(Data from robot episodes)
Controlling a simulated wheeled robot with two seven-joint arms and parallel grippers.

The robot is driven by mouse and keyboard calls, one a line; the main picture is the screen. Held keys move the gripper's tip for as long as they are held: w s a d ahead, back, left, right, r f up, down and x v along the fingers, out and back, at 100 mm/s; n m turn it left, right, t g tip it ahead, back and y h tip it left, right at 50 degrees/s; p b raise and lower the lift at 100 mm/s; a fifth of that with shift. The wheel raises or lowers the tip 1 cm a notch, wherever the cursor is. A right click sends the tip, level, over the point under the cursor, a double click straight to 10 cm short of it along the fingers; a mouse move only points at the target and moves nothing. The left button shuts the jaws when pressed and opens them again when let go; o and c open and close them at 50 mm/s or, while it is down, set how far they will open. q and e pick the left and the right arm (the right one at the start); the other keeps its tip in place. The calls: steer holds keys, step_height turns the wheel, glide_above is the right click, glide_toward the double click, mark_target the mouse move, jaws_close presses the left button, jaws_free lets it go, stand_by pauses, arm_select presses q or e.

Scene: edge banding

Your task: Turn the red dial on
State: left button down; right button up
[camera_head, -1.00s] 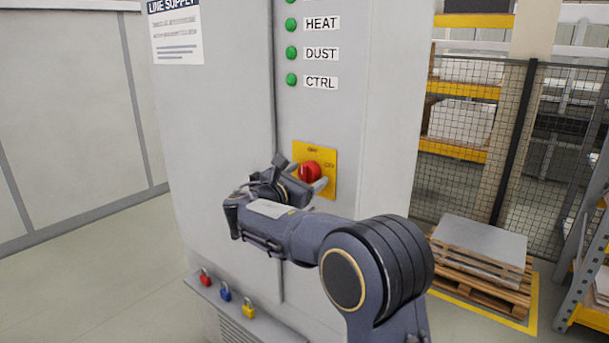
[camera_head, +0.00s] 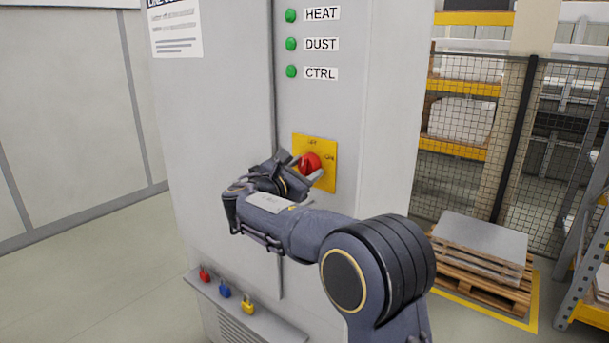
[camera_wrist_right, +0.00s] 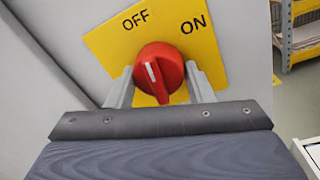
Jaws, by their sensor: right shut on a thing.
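The red dial (camera_head: 311,163) sits on a yellow plate (camera_head: 328,178) on the front of a grey cabinet. In the right wrist view the dial (camera_wrist_right: 159,72) shows a white pointer line and the plate (camera_wrist_right: 215,62) reads OFF and ON. The pointer line points up, slightly left, toward OFF rather than ON. My right gripper (camera_head: 307,172) is at the dial. Its two fingers (camera_wrist_right: 160,88) stand on either side of the dial, shut on it; the contact itself is partly hidden. My left gripper is in neither view.
Green lights (camera_head: 291,44) labelled HEAT, DUST and CTRL are above the dial. A red, a blue and a yellow padlock (camera_head: 248,306) hang on a ledge low on the cabinet (camera_head: 225,110). A pallet (camera_head: 480,262), mesh fence and shelves stand at the right.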

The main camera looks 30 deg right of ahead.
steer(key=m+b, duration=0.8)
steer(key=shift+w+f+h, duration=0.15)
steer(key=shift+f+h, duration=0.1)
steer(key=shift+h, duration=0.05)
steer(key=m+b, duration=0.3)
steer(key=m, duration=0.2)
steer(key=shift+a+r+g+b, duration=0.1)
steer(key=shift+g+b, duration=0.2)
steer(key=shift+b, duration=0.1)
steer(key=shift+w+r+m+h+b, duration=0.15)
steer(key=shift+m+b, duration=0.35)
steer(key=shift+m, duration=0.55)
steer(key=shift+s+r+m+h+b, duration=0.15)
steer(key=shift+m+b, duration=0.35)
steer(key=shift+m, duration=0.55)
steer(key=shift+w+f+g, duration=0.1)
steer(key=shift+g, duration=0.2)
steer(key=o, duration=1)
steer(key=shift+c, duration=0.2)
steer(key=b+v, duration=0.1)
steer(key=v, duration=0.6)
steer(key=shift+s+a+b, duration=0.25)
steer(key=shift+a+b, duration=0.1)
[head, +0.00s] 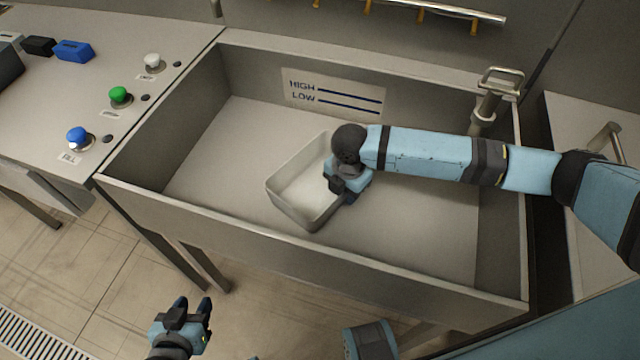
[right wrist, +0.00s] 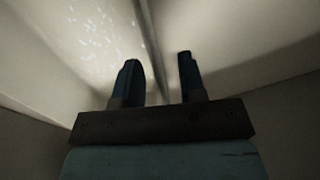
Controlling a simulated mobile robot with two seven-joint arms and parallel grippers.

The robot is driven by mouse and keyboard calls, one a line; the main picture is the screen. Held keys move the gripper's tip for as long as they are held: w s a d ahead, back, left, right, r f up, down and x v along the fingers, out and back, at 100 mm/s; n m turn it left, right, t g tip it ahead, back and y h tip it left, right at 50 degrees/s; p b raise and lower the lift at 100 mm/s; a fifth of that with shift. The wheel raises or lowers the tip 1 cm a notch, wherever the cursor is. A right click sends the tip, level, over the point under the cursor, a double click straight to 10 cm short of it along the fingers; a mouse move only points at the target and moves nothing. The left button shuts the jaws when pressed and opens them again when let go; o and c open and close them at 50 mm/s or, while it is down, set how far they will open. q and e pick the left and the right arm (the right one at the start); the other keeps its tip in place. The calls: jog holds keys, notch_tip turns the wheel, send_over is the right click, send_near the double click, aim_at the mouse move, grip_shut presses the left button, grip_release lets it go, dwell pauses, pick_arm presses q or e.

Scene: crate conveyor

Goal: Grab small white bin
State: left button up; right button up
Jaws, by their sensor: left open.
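The small white bin (head: 300,180) sits upright in the left-middle of a large metal basin. It is open-topped and looks empty. My right gripper (head: 343,194) is at the bin's right side, pointing down, and partly hides that wall. In the right wrist view its two dark fingers (right wrist: 159,65) stand apart with a thin pale edge running between them; I cannot tell whether they touch it. My left gripper (head: 192,308) is open and empty, low in front of the basin, above the tiled floor.
The basin (head: 300,260) has raised walls and a HIGH/LOW label (head: 333,100) on its back wall. A tap (head: 489,100) stands at the right rear. A counter at left has blue (head: 79,138), green (head: 120,97) and white (head: 153,63) buttons. The basin's right floor is clear.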

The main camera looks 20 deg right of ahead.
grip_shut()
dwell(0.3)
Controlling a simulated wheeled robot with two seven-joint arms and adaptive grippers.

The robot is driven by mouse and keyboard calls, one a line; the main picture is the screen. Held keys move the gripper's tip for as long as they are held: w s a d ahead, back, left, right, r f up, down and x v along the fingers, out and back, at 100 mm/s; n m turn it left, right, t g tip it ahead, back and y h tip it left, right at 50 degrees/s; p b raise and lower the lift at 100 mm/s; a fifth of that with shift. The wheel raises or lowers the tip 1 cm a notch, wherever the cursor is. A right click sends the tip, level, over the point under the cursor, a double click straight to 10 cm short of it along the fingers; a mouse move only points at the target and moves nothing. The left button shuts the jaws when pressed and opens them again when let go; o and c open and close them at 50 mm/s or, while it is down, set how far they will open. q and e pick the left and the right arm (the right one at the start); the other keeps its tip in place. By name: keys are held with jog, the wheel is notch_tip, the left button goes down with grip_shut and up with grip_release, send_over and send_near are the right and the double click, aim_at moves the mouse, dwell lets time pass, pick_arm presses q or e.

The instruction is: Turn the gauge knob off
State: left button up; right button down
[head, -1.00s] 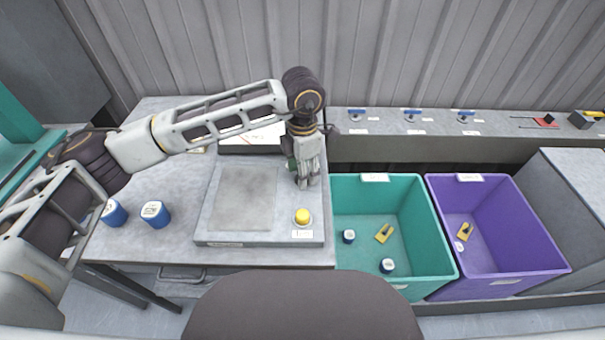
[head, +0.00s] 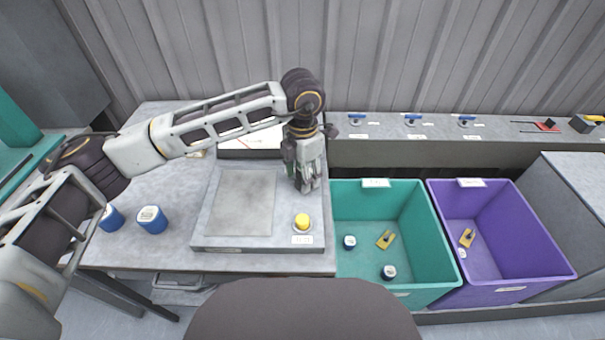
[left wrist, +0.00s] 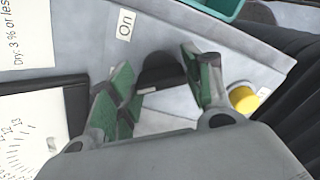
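The gauge knob (left wrist: 160,72) is black with a pale mark on its edge. In the left wrist view it sits between the green-padded fingers of my left gripper (left wrist: 165,78), which are apart on either side of it. I see no clear grip on it. An "On" label (left wrist: 125,24) lies beside the knob. The gauge (left wrist: 22,140), with a printed dial, is at the left of that view. In the head view my left gripper (head: 307,184) points down at the right side of the bench and hides the knob. My right gripper is not in view.
A yellow button (head: 302,221) is close in front of the gripper, on a flat plate unit (head: 210,243). A teal bin (head: 345,188) and a purple bin (head: 560,272) stand to the right. Blue jars (head: 152,219) stand at the left. Blue-handled valves (head: 411,118) line the back shelf.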

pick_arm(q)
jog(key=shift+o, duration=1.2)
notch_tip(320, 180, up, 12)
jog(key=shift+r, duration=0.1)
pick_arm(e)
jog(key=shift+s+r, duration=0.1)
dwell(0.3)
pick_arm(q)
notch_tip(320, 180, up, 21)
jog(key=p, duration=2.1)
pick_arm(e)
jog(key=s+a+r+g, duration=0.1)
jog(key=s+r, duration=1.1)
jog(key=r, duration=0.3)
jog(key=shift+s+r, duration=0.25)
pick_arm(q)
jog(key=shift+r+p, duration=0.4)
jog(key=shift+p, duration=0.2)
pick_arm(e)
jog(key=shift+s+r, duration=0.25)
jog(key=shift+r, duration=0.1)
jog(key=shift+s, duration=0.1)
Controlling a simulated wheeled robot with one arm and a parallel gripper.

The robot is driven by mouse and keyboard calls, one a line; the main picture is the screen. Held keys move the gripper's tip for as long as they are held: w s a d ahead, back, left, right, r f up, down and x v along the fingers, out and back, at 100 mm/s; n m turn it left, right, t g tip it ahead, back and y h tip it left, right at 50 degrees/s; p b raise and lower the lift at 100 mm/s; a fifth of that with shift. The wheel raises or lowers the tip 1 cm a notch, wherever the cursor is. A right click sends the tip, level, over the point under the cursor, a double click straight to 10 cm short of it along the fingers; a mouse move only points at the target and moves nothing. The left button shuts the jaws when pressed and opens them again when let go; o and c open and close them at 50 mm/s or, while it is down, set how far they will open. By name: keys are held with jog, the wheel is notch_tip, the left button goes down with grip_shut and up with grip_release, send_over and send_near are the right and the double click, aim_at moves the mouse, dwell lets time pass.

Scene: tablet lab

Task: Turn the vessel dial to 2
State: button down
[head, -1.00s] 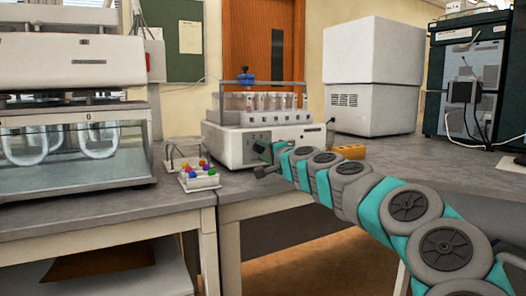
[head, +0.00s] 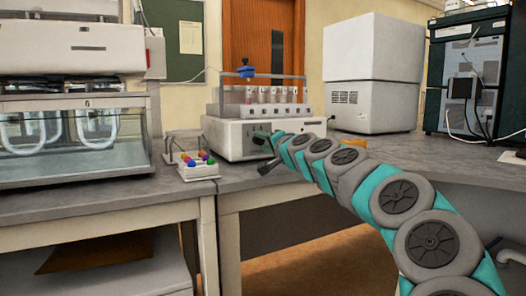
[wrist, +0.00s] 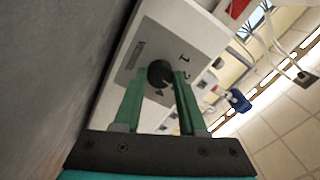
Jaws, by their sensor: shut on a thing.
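The vessel unit (head: 225,140) is a white box with a row of clear vessels on top, at the back of the bench in the head view. In the head view my gripper (head: 262,140) is at the unit's front panel and hides the dial there. The dial's setting cannot be told.
A small white rack with coloured caps (head: 198,168) stands left of my gripper. A glass-sided water bath (head: 75,155) fills the left. A white cabinet (head: 368,75) stands behind to the right. Part of a yellow object (head: 352,143) shows behind my arm. The right bench top is mostly clear.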

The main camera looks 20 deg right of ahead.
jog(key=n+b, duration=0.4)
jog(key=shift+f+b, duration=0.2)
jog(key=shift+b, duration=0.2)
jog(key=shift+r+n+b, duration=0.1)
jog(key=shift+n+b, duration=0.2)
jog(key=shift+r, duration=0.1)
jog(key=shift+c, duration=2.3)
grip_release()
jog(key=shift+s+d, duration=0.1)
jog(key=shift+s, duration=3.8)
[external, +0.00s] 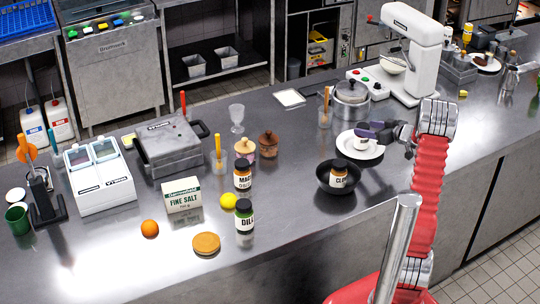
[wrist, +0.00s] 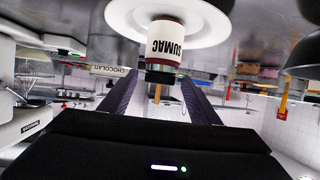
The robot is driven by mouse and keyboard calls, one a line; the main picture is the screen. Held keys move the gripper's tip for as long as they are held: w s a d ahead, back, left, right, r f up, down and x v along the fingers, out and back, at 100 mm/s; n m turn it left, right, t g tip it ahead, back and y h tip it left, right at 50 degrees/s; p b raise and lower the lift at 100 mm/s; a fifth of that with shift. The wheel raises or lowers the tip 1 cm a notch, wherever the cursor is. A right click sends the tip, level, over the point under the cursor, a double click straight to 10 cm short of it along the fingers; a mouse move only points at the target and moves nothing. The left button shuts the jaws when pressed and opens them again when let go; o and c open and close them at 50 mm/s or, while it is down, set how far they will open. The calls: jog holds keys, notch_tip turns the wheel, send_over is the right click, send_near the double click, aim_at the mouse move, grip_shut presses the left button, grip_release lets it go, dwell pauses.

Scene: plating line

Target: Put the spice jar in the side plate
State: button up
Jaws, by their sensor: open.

# Your objective:
Using the material above, work out how many lines contain the string "joint". Give that number alone.

# Solution to the problem:
3